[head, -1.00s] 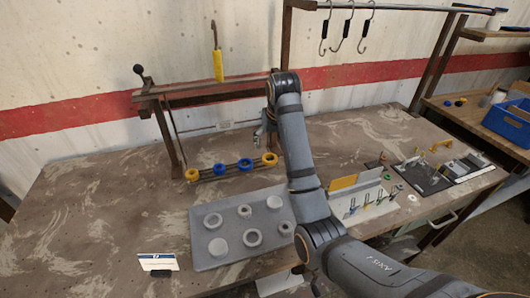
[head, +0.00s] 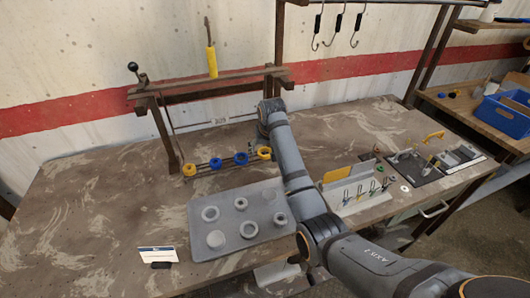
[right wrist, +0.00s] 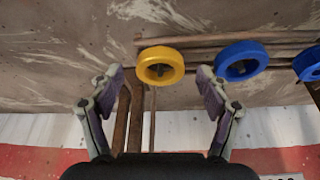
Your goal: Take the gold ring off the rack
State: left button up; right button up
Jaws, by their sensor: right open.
+++
TASK BRIEF
Using the material above, reproduce exactly the line that contains "State: left button up; right button up" and all lines after it through the last one, and only those.

FINISHED TASK
State: left button up; right button up
Jaws, by their sensor: right open.

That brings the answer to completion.